I did a rough Storify with tweets from the workshop. Check it out: Storify for Microsoft eScience Workshop. You can also check out videos of the workshop presentations on the Microsoft Website.

Data to Receive Recognition from NSF

first class ticket

NSF just gave data an upgrade to First Class. From Flickr by acme

This week, the National Science Foundation announced changes to its Grant Proposal Guidelines (Full GPG for January 2013 here).  Included in this list is something that has me pretty jazzed about the future of research data.

The biosketch section of the proposal is a place where the proposal’s researchers describe their background and why they are qualified to do the work proposed.  Included in the biosketch is a list of “relevant publications”. The change for 2013 is this: the wording has been updated to “relevant products”.

Chapter II.C.2.f(i)(c), Biographical Sketch(es), has been revised to rename the “Publications” section to “Products” and amend terminology and instructions accordingly. This change makes clear that products may include, but are not limited to, publications, data sets, software, patents, and copyrights.
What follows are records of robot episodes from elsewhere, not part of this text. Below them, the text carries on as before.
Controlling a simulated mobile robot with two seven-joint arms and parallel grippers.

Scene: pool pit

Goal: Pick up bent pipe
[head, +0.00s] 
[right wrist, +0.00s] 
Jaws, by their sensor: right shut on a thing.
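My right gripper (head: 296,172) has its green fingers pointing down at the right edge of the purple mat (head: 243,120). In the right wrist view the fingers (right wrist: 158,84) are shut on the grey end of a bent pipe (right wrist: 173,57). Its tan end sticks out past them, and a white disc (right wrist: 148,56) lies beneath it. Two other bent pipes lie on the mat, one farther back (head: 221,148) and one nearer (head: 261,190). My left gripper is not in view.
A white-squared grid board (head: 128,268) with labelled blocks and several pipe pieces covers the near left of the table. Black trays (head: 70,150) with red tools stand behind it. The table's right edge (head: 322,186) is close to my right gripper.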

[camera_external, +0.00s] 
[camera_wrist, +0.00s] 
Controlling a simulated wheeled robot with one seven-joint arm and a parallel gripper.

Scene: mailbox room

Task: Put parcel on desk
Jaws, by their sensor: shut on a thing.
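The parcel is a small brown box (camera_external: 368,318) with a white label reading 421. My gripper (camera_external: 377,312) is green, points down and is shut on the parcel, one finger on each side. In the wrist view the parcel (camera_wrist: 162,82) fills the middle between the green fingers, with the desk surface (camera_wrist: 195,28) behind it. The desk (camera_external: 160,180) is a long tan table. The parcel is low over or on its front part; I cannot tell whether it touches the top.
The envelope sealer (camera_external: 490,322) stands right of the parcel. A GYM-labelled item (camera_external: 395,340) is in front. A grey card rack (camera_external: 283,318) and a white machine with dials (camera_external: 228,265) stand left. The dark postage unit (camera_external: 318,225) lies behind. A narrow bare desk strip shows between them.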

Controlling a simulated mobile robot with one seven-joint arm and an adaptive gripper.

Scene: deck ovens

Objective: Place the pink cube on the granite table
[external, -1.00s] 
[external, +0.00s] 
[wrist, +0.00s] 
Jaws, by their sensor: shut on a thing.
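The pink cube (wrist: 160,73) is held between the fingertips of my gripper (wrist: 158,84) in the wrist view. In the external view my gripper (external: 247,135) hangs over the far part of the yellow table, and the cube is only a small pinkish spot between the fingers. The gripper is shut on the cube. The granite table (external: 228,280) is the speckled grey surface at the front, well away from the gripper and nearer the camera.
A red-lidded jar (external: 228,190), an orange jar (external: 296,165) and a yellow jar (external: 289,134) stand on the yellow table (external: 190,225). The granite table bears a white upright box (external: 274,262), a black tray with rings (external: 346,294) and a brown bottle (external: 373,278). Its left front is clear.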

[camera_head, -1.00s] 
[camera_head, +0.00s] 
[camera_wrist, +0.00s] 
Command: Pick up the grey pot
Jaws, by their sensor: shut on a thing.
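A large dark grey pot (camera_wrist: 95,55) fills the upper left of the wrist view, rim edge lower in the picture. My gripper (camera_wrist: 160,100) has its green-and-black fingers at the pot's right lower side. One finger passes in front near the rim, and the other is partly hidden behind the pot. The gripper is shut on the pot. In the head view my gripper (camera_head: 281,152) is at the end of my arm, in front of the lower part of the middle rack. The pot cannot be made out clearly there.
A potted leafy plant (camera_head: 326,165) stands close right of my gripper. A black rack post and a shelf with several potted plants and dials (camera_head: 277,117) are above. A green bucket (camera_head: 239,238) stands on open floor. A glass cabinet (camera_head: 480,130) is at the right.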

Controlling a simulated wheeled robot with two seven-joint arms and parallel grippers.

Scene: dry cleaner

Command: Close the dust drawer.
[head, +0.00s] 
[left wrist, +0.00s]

WooHoo!! That’s pretty great news for those of us trying to get data the recognition it deserves.  This goes along with my idea of adding a “Data” section to researchers’ Curriculum Vitae and having data recognized in the Tenure and Promotion process at institutions. We are a bit closer to treating datasets as first class products of research.

Researchers, take heed: gone are the days when you can leave your data on zip drives in your filing cabinet (*cough* data from my undergrad project *cough*). The NSF is incentivizing data sharing by recognizing its importance as a research output; hopefully institutions and funders will follow suit. How can you get ready? Make your data public, create a citation with a unique, persistent identifier, and start watching the credit for your work roll in.